CanyonI have commented in other posts about the need for greater Sr. Leadership visibility in terms of improved retention and engagement, and I have also blogged about Sr. Leadership needing to share its vision in order to align and engage staff. I have also blogged about the importance of general communication; however, what I have not commented on is the damaging effects that be created by a virtual divide when there is only one-way communication taking place. Meaning, either Sr. Leadership pushes messages down but doesn’t listen for a response back up, or things are pushed up from staff at a grassroots level to Sr. Management but nothing comes back down the funnel. What you typically see is that your staff shares their opinions and thoughts via surveys, they partake in continuous improvement initiatives and they engage in work groups to resolve organizational issues; however nothing comes back to them in the form of communication. No feedback that identifies which of their suggestions and improvement initiatives will be implemented or even considered. All the while, the divide gets wider.

This is a very damaging management practice as it basically tells your staff that you are just going through the motions and not really considering their input. You know, do as I say not do as I do. The real damage is the hidden damage – low morale, disengaged staff who used to care but now just go through the motions themselves (mimicking what they themselves perceive to be the behaviour that Sr. Leadership is exhibiting. So what can be done? It starts with two-way dialogue. Your management team has to engage in communication with its employees to shrink this divide. The important question for HR Leaders is what can they do to drive organizational change in this area? For starters:

• Work with your CEO to have her/him lead a town hall meeting to re-engage and re-energize staff or;
• Attend department meetings to answer questions, share the organizational vision, etc.

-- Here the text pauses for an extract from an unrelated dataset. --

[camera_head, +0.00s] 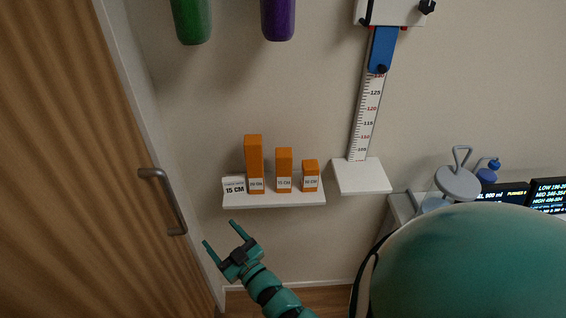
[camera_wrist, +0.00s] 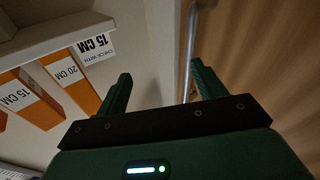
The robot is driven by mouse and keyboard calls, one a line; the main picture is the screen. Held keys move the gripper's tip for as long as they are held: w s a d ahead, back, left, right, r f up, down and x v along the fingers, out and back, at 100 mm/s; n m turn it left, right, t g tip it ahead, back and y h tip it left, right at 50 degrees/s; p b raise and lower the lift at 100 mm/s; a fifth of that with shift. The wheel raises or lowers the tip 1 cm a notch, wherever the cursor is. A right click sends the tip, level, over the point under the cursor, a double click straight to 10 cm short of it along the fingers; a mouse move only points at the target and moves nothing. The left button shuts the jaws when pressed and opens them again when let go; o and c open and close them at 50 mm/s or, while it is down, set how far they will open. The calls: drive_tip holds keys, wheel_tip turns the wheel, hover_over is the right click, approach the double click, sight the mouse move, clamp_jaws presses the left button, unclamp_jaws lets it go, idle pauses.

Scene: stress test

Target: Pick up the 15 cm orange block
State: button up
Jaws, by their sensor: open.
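The 15 cm orange block (camera_head: 284,160) stands upright in the middle of three orange blocks on a white wall shelf (camera_head: 285,201). In the wrist view the 15 cm block (camera_wrist: 38,110) shows partly at the left edge, its label upside down. My gripper (camera_head: 219,232) is open and empty, below and left of the shelf's left end in the head view. Its two fingers (camera_wrist: 161,74) show apart in the wrist view, with nothing between them, to the right of the blocks. The gripper touches no block.
The taller 20 cm block (camera_head: 254,158) and a shorter block (camera_head: 310,172) flank it. A 15 CM card (camera_head: 234,188) stands at the shelf's left end. A wooden door (camera_head: 75,160) with a metal handle (camera_head: 172,202) is left of my gripper. An empty white ledge (camera_head: 362,177) is right.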

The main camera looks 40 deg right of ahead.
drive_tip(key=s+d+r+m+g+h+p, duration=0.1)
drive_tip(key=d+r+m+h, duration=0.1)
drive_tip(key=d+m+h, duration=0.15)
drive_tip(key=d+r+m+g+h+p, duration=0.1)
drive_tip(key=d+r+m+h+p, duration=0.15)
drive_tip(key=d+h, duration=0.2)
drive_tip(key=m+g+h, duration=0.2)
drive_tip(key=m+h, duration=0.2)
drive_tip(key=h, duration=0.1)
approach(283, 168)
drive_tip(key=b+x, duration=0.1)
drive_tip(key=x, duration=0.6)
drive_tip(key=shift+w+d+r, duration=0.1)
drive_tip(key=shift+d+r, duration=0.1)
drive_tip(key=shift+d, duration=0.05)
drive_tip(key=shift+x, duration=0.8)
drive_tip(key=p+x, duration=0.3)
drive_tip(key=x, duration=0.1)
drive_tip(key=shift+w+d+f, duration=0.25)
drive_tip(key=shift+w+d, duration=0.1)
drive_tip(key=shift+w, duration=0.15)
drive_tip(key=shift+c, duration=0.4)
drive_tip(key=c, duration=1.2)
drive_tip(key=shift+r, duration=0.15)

• Work with dept. heads to share success stories with the CEO so she/he can personally congratulate individuals on their accomplishments.

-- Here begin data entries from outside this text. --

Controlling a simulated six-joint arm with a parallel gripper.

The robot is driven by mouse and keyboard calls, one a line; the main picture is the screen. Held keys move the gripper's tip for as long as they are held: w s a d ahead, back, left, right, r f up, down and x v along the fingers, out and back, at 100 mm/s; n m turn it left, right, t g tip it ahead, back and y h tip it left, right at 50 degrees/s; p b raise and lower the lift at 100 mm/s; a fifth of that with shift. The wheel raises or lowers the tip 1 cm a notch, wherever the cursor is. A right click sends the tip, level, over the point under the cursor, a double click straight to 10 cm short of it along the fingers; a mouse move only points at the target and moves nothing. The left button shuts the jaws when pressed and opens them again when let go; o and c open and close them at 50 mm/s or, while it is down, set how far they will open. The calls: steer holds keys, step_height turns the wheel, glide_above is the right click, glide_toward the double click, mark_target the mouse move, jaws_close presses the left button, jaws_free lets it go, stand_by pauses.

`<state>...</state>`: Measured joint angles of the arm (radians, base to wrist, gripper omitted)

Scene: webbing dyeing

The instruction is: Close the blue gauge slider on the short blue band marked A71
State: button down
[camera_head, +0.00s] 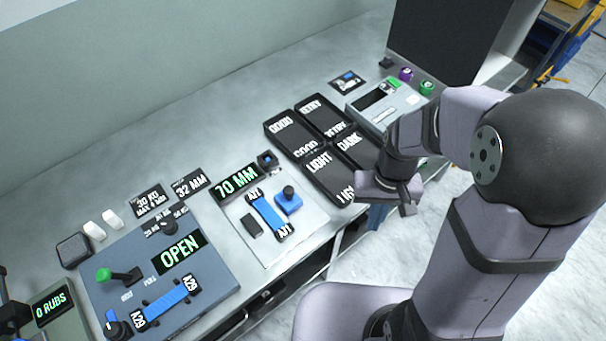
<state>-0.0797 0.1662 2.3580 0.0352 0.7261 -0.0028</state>
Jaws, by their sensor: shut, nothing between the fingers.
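A short blue band (267,215) lies on a pale gauge plate (291,246), with a black-and-white tag at each end; the tags appear to read A71, though the print is small. The blue gauge slider (288,203), topped by a black knob, sits to the right of the band, with a gap between them. A green display (235,182) behind the band reads 70 MM. My gripper (408,207) is shut and empty, off to the right of the gauge near the front edge of the bench, beside the dark trays. Its fingertips are partly hidden.
Dark trays (334,185), labelled LIGHT, DARK and GOOD among others, stand between the gauge and my arm. A blue-grey panel (112,260) at left reads OPEN and holds another blue band (167,302) tagged A29. A grey device (403,109) stands behind the trays.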

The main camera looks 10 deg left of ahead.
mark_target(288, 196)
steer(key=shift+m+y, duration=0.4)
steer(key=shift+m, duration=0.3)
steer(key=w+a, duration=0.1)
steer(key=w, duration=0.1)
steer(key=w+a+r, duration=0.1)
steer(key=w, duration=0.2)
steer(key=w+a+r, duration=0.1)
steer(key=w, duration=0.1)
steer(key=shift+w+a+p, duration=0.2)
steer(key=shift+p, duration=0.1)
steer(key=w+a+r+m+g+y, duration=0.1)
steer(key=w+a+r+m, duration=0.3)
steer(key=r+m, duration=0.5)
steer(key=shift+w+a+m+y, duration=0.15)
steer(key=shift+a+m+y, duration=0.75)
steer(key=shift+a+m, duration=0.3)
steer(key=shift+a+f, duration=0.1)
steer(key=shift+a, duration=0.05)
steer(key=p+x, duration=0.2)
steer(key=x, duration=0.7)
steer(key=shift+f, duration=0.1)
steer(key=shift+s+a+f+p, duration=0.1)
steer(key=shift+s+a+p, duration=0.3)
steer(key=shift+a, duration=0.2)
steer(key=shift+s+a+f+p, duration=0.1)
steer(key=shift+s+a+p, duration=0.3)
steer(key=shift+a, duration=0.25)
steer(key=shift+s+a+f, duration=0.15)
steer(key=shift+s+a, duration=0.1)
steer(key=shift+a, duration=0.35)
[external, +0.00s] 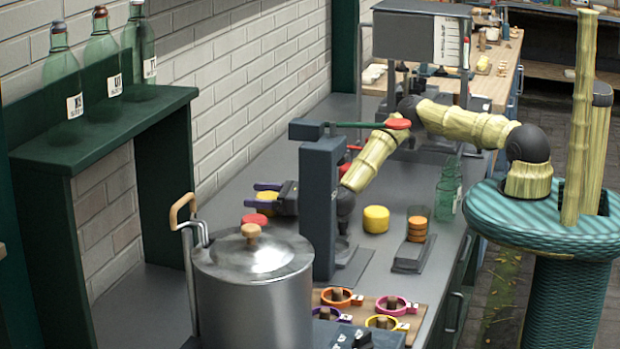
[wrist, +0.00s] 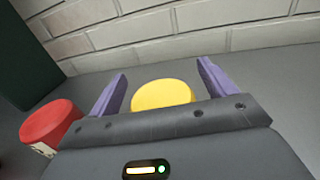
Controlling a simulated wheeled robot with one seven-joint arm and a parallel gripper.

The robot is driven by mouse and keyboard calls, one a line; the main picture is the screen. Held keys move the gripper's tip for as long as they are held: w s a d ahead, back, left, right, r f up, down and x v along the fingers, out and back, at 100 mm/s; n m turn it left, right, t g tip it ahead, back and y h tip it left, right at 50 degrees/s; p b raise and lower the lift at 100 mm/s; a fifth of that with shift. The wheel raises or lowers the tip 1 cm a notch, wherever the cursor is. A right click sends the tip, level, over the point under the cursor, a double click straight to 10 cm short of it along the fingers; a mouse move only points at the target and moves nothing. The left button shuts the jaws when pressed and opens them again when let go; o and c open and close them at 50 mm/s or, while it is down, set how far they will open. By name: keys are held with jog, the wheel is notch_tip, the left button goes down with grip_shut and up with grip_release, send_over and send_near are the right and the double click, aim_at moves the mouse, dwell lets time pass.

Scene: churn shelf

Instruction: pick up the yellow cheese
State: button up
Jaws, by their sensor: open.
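A round yellow cheese (wrist: 162,94) lies between the two purple fingers of my gripper (wrist: 162,72) in the wrist view; its near part is hidden by the gripper body. In the external view my gripper (external: 253,195) is low over the counter, pointing left toward the wall, with the yellow cheese (external: 267,195) small between its fingers. The fingers are open, with gaps on both sides of the cheese. A second yellow round (external: 376,218) stands on the counter right of the dark press.
A red round (wrist: 50,122) sits just left of my gripper in the wrist view; it also shows in the external view (external: 255,219). A dark upright press (external: 320,205) and a steel pot (external: 254,285) stand close by. A brick wall (external: 250,75) is beyond.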

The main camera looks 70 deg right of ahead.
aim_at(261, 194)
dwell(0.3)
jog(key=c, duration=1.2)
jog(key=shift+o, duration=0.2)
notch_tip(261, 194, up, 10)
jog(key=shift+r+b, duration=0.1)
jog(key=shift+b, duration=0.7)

• Improve your organizational leader’s social media savvy by having her/him maintain a blog that shares their vision and insight on organizational direction.
• Coach your organizational leader on holding her/his team accountable for ensuring these types of behaviours are repeated by the entire Management Team.
• Partner with the Sr. Leadership team to ensure that when employee input is asked for – it is responded to. Your staff knows that not everything is going to be greeted with a YES, or implement now response – what they want to know is that you are listening and considering their input. If something can be done – great! If not, just tell them why, they will grasp the reason(s) why not.

HR is at a stage in its evolution when we can affect this type of change in our roles. We hear all the time about need to have a seat at the table (kill that one), being a business partner, (overused) and wanting to add value (heard enough of that); so here is one way where we can lead the charge. Let’s help our Sr. Leaders cross that great (virtual) divide. What do you think? Can it be done? Should HR be the one giving the “push?” As always, I welcome your comments and feedback.